The great surge of concern was important but it was also deceptive. Many white civil rights advocates did not keep in close touch with the reality being lived by black Americans. For example, the noted Ralph McGill, Pulitzer Prize-winning author and editor of
The Atlanta Journal-Constitution
, did a major article for
Look
magazine in which he stated that the civil rights battle had been won. It was all over. Only a few diehard bigots were left, he said. Everything was rosy.

I was in Atlanta when the article hit the newsstands. McGill had been highly respected by black people. I visited several of the black scholars in the universities that day, including Dr. Benjamin Mays and Dr. Samuel Williams. All who had seen the article were stunned, embittered, and outraged by McGill’s totally unrealistic
and misleading statements - stunned that a man of his impressive credentials could be so out of contact with truths that almost any black man could have told him.

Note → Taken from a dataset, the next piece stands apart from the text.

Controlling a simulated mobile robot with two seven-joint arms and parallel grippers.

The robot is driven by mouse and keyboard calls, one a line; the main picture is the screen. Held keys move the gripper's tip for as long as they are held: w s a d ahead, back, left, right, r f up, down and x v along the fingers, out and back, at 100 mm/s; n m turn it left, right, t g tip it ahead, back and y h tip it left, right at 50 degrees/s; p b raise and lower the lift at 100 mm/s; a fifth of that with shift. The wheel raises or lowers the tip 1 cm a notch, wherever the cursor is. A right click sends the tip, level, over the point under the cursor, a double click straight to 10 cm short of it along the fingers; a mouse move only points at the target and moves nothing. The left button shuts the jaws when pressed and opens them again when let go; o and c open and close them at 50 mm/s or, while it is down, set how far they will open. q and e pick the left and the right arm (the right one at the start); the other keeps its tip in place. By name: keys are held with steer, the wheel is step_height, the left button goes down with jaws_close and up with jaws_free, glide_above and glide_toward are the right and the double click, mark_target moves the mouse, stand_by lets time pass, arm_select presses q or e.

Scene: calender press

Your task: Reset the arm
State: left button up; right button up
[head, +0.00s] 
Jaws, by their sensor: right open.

The truth is that if things looked beautiful to whites sympathetic to the movement, this was a surface appearance. What lay beneath the surface was another matter. It is true that hope and determination now largely replaced the old despair and that was in itself a tremendous advance. But still the problems of daily living for the vast majority of black men had not changed. Black people were still fired from their jobs for daring to register. Economic discrimination was rampant all over the land. The black press covered many events and developments that were never mentioned in the white press. To get anything like a full picture, you had to read the black press. It was revealing to see how few whites did. Again and again, in lectures to universities with good social science departments where students were fired with enthusiasm for racial justice, I found that the school libraries, which took every newspaper published here and in Europe, did not have any subscriptions to black newspapers, scholarly journals or magazines. We were already a land of two peoples (more, of course, but we are concerned with two here) possessing entirely different sets of information, and we were out of touch with one another.